Yalnızca iletişim veya algılama gibi tekil yeteneklere odaklanan mikrodalga sistemlerden farklı olarak bu mikrodalga fotonik sistemler, düşük kayıp, güçlü parazit önleme özellikleri ve ayarlanabilir esneklikle geniş bant kapasitesine sahip.

Bu özellikler, yüksek hızlı iletim ve sinyalin geriçatılması gibi birden fazla işlevi aynı anda mümkün kılıyor.

Bilim insanları çalışmada, entegre iletişim engelleme işlevine sahip yenilikçi bir mikrodalga fotonik radyo frekansı cihazını tanımlıyor.

Araştırmacılar cihazın, "kompakt, çok işlevli bir mimaride üst seviye sinyal depolama, engelleme ve iletme performansı sergileyerek yeni nesil elektronik savaş alanında çığır açan bir yaklaşım sunduğunu" yazıyor.

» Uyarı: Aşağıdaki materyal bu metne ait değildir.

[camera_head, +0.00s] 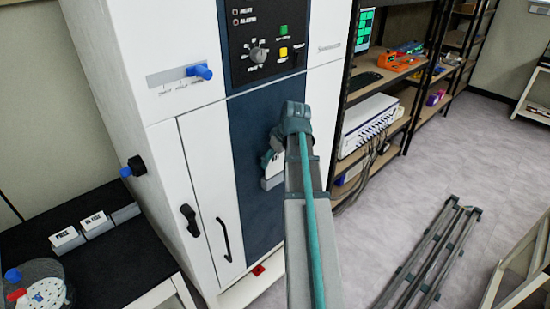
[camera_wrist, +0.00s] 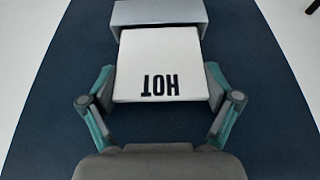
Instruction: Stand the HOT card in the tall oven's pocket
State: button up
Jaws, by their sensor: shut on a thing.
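The white HOT card (camera_wrist: 158,60) is between my gripper's fingers (camera_wrist: 159,84) in the wrist view, its lettering upside down there. My gripper is shut on the card's sides. The card's far edge meets the grey pocket (camera_wrist: 160,13) on the dark blue oven panel; how deep it sits inside, I cannot tell. In the head view, the card (camera_head: 267,159) shows partly beside my gripper (camera_head: 280,140), just above the pocket (camera_head: 271,182). My wrist hides much of the card and the fingers there. The tall white oven (camera_head: 206,150) carries the blue panel.
A black bench (camera_head: 100,255) at left holds the FREE card (camera_head: 65,238), the IN USE card (camera_head: 95,222) and a round device (camera_head: 45,290). Shelves (camera_head: 365,170) stand close at right.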

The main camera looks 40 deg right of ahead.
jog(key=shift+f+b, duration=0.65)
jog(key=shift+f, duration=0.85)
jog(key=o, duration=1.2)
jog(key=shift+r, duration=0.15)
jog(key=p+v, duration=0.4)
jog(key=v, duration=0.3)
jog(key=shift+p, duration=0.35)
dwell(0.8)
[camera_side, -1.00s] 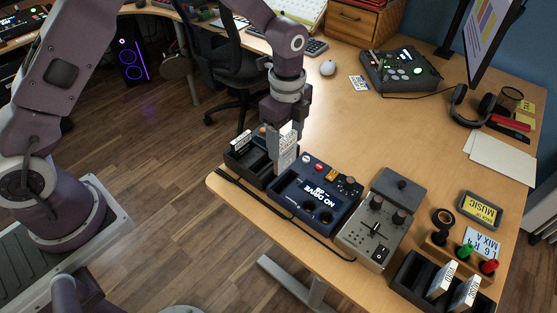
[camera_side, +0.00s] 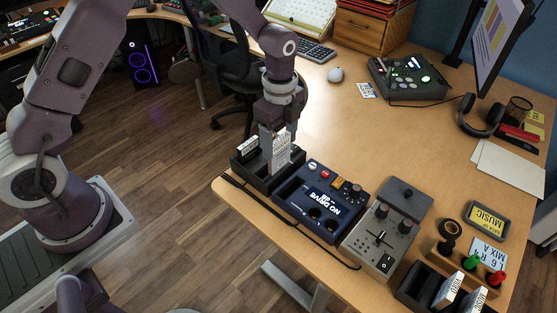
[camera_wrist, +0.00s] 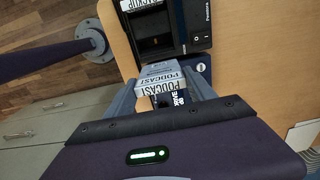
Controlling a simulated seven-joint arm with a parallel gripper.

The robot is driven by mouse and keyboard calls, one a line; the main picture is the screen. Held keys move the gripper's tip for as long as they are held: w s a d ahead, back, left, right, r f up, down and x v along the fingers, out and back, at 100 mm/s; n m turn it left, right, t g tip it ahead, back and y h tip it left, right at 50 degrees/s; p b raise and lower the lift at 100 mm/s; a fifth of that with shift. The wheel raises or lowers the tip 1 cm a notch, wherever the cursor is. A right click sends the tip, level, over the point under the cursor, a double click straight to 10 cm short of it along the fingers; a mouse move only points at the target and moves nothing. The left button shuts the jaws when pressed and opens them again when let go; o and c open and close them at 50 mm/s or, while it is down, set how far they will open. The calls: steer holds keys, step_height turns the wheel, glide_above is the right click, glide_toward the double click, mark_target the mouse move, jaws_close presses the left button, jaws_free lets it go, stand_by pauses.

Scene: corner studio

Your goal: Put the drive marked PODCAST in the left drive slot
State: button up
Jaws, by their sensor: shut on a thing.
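The drive marked PODCAST (camera_side: 281,147) is a white block held upright in my gripper (camera_side: 279,138). Its label reads clearly in the wrist view (camera_wrist: 160,80), between the two fingers (camera_wrist: 161,93). The black drive dock (camera_side: 254,179) is below and beside it at the left end of the equipment row; it also shows in the wrist view (camera_wrist: 200,22). The drive is at the dock's end near the blue recorder. The side view does not show clearly whether its lower end is inside or only above the dock. The drive marked BACKUP (camera_side: 246,147) stands in the dock's other part.
The blue recorder (camera_side: 300,210), showing NO DRIVE, stands right beside the dock. Then come a grey mixer (camera_side: 379,236) and a black rack (camera_side: 414,285) with white drives. A black cable runs along the table's front edge. The tabletop behind is mostly clear.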

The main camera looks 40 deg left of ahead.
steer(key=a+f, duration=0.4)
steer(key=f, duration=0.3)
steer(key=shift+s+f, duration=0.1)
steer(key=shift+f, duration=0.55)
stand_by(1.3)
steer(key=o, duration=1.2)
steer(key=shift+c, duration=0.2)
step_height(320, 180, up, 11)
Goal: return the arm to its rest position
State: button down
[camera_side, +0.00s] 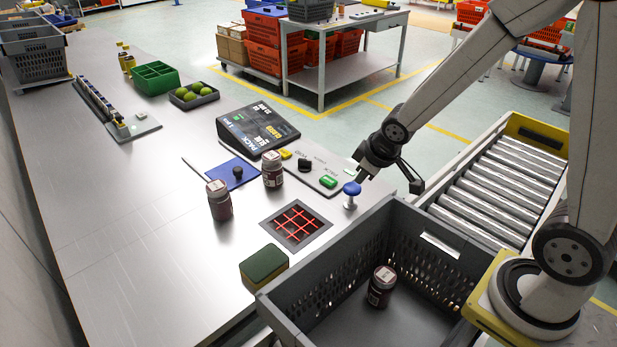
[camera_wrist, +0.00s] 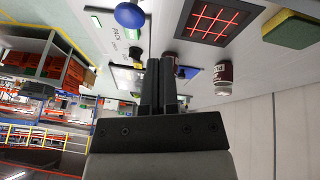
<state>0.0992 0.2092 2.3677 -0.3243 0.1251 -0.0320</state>
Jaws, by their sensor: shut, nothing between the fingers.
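My gripper (camera_side: 363,174) hangs over the table's right edge in the side view, close to a blue-capped post (camera_side: 351,190); I cannot tell whether they touch. In the wrist view my gripper (camera_wrist: 159,62) has its two dark fingers together with nothing between them. The blue knob of the post (camera_wrist: 129,15) shows just left of and above the fingertips in that view. My arm reaches in from the right in the side view.
A grey tote (camera_side: 440,243) with a dark jar (camera_side: 381,286) inside stands at the front. Two jars (camera_side: 219,200) (camera_side: 272,169), a sponge (camera_side: 263,266), a red-grid scanner (camera_side: 296,226) and a display console (camera_side: 258,128) occupy the table (camera_side: 120,220). A roller conveyor (camera_side: 500,185) lies right.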

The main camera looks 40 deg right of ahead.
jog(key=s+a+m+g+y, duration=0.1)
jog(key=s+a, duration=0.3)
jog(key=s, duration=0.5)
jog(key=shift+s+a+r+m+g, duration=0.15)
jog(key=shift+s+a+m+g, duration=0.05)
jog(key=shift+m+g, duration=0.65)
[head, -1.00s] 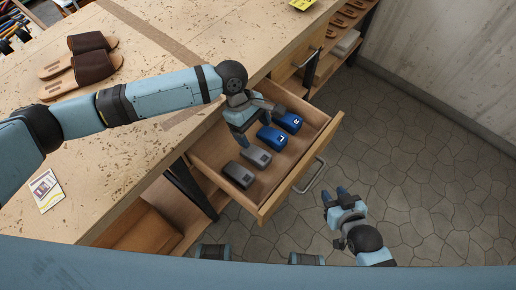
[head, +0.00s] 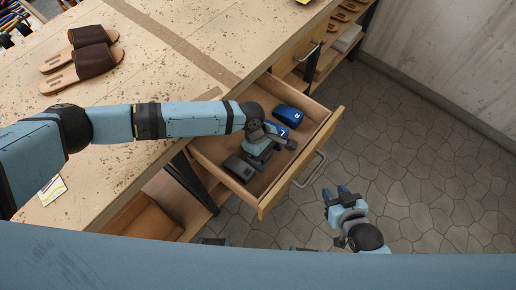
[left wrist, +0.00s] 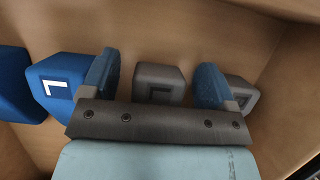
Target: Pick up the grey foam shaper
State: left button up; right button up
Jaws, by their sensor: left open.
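In the left wrist view one grey foam shaper (left wrist: 159,75) lies between the two blue fingers of my open left gripper (left wrist: 155,85). I cannot tell whether the fingers touch it. A second grey shaper (left wrist: 243,94) is to the right, partly behind the right finger; a grey shaper also shows in the head view (head: 239,167). In the head view my left gripper (head: 263,160) reaches down into the open drawer (head: 289,182) and hides the other grey shaper. My right gripper (head: 336,191) is open and empty, outside the drawer.
A blue shaper marked L (left wrist: 56,88) is left of the left finger, with another blue shaper (left wrist: 16,85) beyond it. The blue one marked R (head: 288,114) is at the drawer's far end. Brown sandals (head: 84,58) lie on the workbench (head: 150,60).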

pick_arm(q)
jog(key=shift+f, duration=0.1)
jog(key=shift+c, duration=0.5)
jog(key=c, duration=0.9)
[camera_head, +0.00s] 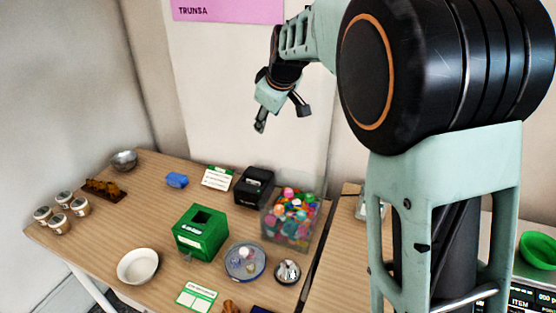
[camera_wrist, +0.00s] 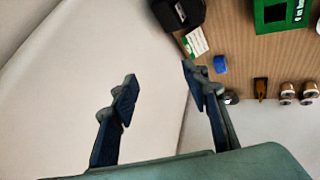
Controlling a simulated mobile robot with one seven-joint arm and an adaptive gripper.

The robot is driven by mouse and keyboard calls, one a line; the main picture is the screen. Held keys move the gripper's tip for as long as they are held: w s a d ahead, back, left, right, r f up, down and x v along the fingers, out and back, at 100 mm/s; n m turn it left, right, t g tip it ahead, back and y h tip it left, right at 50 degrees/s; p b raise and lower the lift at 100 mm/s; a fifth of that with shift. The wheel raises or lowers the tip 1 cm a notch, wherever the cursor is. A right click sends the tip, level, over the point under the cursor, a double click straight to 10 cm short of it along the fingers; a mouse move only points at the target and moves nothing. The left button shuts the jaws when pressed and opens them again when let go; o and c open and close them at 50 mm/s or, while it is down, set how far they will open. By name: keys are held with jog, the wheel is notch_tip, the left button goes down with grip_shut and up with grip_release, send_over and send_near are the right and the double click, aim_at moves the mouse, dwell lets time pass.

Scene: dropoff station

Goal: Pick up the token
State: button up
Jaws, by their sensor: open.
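No thing in view can be told for sure as the token. A round blue-rimmed dish (camera_head: 232,271) on the wooden table holds a few small pale and pinkish pieces (camera_head: 245,259), too small to make out. My gripper (camera_head: 281,117) is open and empty, high above the back of the table in front of the wall. In the wrist view, the two dark fingers of my gripper (camera_wrist: 160,80) are spread wide with nothing between them but the pale wall.
The table (camera_head: 150,210) bears a green slotted box (camera_head: 201,239), a clear bin of colourful pieces (camera_head: 289,218), a black device (camera_head: 254,186), a white bowl (camera_head: 138,266), a blue block (camera_head: 177,180), a metal bowl (camera_head: 124,160) and several jars (camera_head: 58,223). Bare wood lies left of the green box.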

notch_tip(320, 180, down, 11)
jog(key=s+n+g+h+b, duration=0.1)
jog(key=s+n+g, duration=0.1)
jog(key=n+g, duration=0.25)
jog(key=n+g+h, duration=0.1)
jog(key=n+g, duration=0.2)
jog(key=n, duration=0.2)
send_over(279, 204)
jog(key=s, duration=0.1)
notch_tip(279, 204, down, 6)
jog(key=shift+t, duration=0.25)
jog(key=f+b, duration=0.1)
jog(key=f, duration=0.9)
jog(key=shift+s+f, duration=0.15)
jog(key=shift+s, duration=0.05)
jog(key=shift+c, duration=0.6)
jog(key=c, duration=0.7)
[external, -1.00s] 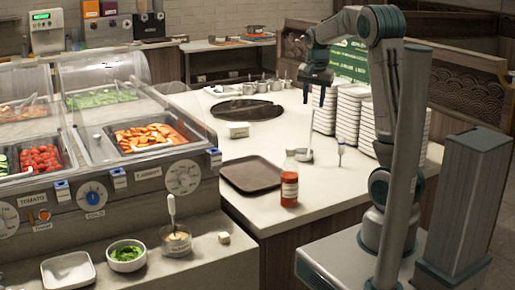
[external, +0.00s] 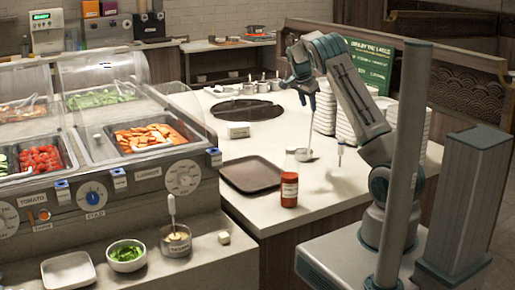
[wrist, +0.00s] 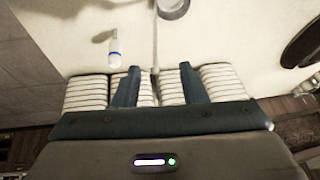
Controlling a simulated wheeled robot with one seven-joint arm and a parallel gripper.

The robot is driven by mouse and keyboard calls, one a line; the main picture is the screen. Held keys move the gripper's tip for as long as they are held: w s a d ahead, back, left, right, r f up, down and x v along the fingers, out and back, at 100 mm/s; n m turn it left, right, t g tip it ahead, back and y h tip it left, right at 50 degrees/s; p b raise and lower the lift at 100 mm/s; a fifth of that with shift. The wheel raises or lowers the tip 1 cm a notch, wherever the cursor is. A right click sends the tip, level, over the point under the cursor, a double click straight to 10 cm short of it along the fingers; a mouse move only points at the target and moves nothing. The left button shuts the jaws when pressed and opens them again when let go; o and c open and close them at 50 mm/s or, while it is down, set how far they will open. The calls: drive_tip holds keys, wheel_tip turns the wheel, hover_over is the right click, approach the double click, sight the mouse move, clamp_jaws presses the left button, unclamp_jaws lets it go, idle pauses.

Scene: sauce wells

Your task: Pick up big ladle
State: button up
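A long-handled metal ladle (external: 304,155) rests on the white counter, its bowl down and its thin handle rising toward my gripper. In the wrist view the ladle's bowl (wrist: 172,8) is at the top edge, and its handle runs down to end between my fingers. My gripper (external: 305,97) is above the counter, in front of the plate stacks. In the wrist view my gripper (wrist: 160,82) has its two fingers well apart, one on each side of the handle's end, with gaps on both sides. I cannot tell the exact depth between handle and fingers.
Stacks of white plates (external: 351,115) stand close behind the ladle. A blue-and-white bottle (wrist: 114,52) stands beside it. A red sauce bottle (external: 289,180), a dark tray (external: 249,174) and a white block (external: 238,130) are nearby. Several small pots line the back.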

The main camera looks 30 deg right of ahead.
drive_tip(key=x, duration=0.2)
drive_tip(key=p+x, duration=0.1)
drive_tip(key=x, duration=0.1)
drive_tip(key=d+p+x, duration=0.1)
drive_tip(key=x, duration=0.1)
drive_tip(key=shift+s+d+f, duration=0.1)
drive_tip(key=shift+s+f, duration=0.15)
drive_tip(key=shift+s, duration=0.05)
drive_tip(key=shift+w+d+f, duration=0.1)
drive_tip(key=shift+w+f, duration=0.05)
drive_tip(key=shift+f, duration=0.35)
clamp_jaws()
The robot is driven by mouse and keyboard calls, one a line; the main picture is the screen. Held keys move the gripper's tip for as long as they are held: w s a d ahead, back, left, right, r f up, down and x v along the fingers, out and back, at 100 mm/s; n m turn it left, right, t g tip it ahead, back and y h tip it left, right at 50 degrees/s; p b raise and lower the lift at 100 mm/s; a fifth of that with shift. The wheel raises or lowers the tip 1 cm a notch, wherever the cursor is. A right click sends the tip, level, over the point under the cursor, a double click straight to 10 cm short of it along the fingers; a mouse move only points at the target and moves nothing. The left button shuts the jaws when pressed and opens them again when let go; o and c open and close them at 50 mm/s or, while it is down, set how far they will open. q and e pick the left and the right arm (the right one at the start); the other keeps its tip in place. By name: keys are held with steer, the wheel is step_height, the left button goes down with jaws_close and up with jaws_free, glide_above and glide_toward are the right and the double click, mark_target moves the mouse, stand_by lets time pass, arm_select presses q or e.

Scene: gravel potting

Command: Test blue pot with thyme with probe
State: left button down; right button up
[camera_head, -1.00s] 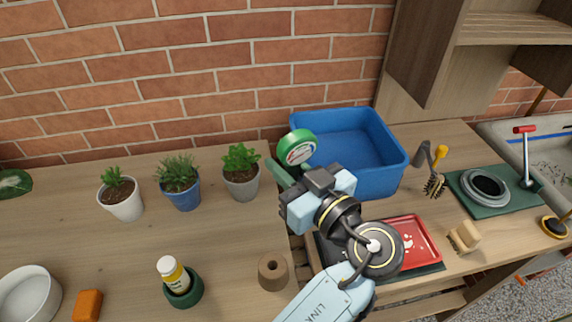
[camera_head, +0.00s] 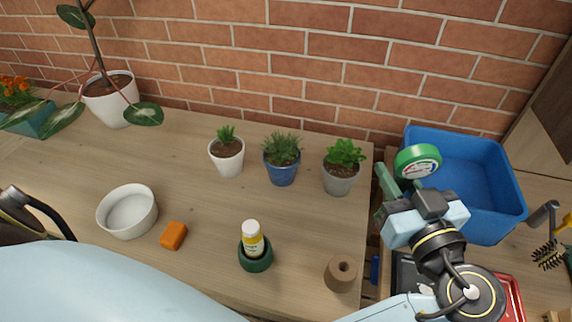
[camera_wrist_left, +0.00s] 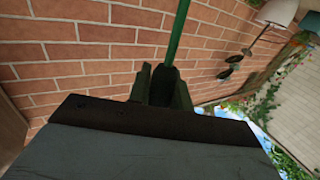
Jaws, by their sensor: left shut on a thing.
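The blue pot with thyme (camera_head: 281,174) stands upright on the bench in the head view, between a white pot and a grey pot. My left gripper (camera_head: 388,190) is to the right of the pots, apart from them, in front of the blue bin. It is shut on the probe (camera_head: 418,160), whose round green-rimmed dial faces the head camera. In the left wrist view the gripper fingers (camera_wrist_left: 165,85) close around the probe's green shaft (camera_wrist_left: 179,32), which runs up out of the picture. The probe's tip is not visible. My right gripper is not in view.
The white pot (camera_head: 227,156) and grey pot (camera_head: 341,172) stand close beside the blue pot. A bottle (camera_head: 252,238) in a green holder, a brown cylinder (camera_head: 341,274), an orange block (camera_head: 173,236) and a white bowl (camera_head: 128,228) are nearer. A blue bin (camera_head: 490,225) is at right.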

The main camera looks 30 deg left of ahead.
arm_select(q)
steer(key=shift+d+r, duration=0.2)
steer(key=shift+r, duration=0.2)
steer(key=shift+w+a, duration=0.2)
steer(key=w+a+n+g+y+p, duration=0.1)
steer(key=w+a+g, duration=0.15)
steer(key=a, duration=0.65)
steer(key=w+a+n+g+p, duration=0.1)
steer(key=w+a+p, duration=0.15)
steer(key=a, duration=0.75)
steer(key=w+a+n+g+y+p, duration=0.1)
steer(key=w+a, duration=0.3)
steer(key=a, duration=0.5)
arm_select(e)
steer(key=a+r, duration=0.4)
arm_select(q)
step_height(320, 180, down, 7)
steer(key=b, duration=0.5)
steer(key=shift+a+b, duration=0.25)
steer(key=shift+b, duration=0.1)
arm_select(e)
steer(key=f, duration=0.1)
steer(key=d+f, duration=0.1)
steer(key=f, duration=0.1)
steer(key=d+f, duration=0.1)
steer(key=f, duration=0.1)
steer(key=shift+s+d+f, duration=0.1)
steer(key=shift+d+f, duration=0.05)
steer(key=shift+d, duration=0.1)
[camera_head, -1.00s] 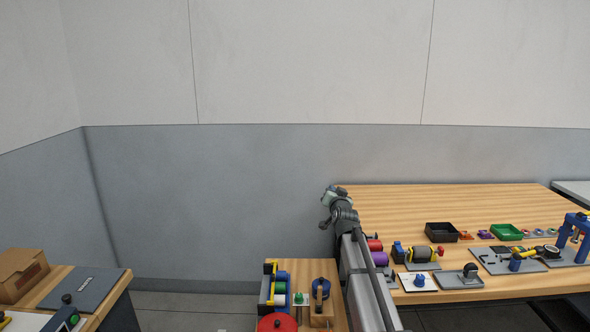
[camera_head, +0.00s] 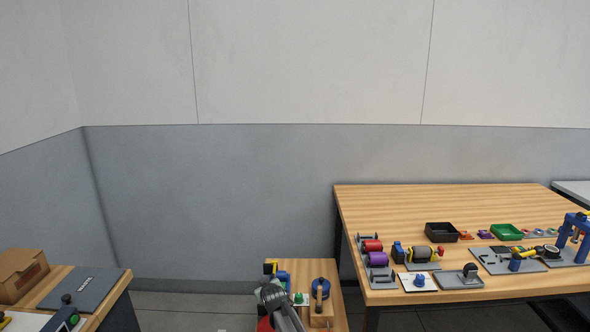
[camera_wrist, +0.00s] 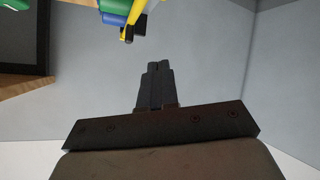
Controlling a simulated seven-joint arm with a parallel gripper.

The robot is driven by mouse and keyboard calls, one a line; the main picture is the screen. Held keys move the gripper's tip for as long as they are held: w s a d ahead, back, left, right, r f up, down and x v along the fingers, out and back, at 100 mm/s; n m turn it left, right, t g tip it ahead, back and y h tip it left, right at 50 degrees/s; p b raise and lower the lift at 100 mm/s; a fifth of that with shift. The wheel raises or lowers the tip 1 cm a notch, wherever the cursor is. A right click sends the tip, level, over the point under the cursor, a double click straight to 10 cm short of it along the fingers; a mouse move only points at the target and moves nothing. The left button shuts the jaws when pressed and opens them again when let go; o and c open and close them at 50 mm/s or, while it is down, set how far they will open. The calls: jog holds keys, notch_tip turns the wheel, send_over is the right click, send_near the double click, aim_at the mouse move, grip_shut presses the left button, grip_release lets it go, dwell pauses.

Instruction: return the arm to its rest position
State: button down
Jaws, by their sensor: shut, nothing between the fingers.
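My gripper shows in the wrist view (camera_wrist: 155,68) with its two dark fingers together and nothing between them. In the head view my arm's grey end section is at the bottom centre, over the small wooden table (camera_head: 334,292). The fingertips are hard to make out in the head view.
The large workbench (camera_head: 400,205) with several fixtures lies to the right. A cardboard box (camera_head: 20,273) sits far left.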

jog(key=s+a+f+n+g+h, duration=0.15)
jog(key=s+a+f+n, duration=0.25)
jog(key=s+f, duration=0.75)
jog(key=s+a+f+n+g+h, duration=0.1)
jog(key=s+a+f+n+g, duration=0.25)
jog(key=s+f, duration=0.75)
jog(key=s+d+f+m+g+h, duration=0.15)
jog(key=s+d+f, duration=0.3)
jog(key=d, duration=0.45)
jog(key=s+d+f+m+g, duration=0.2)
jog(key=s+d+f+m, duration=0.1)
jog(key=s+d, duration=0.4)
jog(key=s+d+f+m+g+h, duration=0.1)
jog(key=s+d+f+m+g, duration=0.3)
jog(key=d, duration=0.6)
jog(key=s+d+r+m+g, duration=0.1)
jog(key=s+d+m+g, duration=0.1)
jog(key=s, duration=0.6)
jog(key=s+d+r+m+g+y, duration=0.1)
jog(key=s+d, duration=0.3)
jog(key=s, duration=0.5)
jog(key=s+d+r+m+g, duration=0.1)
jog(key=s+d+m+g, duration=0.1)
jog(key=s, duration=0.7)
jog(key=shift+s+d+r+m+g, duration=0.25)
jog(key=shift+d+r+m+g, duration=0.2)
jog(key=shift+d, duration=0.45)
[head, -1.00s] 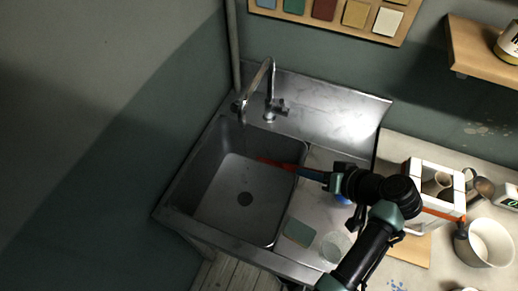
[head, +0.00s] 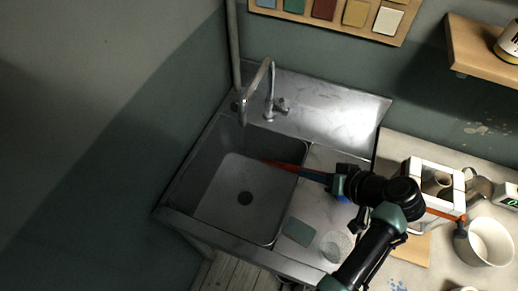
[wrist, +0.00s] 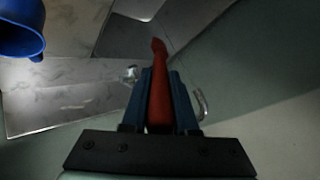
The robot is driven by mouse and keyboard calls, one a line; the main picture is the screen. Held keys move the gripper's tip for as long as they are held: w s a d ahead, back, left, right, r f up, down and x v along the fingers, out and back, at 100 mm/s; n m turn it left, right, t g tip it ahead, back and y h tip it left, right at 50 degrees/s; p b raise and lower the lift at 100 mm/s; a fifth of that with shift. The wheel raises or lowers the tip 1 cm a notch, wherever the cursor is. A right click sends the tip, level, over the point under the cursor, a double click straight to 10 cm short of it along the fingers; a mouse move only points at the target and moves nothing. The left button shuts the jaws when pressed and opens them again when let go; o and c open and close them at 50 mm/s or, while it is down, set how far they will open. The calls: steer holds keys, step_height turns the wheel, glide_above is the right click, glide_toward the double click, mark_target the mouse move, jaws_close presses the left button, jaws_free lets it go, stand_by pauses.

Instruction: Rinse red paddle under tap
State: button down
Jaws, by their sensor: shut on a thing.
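The red paddle (head: 284,166) is held out over the right side of the sink basin, pointing left toward the back. My gripper (head: 309,174) is shut on its right end, at the basin's right edge. In the wrist view the red paddle (wrist: 160,85) sticks out from between the blue fingers of my gripper (wrist: 160,76). The chrome tap (head: 265,88) stands at the back of the sink (head: 210,211), its spout end above and left of the paddle in the picture. I cannot make out any running water. The tap's curved spout (wrist: 203,103) shows right of the fingers.
A green sponge-like block (head: 299,231) and a clear round dish (head: 335,246) lie on the drainboard. A blue vessel (wrist: 18,32) is near my gripper, mostly hidden by my arm in the head view. A white caddy (head: 437,183) and white pot (head: 486,243) stand right.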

Ancak bilim insanları, mevcut 6G teknolojisinin hâlâ "sistem sadeleştirme ve işlevsel geliştirme arasındaki çelişki"yi yaşadığını söylüyor.

SCMP'ye göre, araştırmacılar daha sonraki aşamalarda yeni cihazın bileşenlerini ve güç tüketimini azaltırken sinyal kalitesini ve işleme kapasitesini artırmayı umuyor.

Son gelişmeler, Çin'in 6G iletişim teknolojisi alanındaki hakimiyetini de vurgularken ülke, bu teknolojiye ilişkin dünya çapında en geniş patent koleksiyonuna sahip.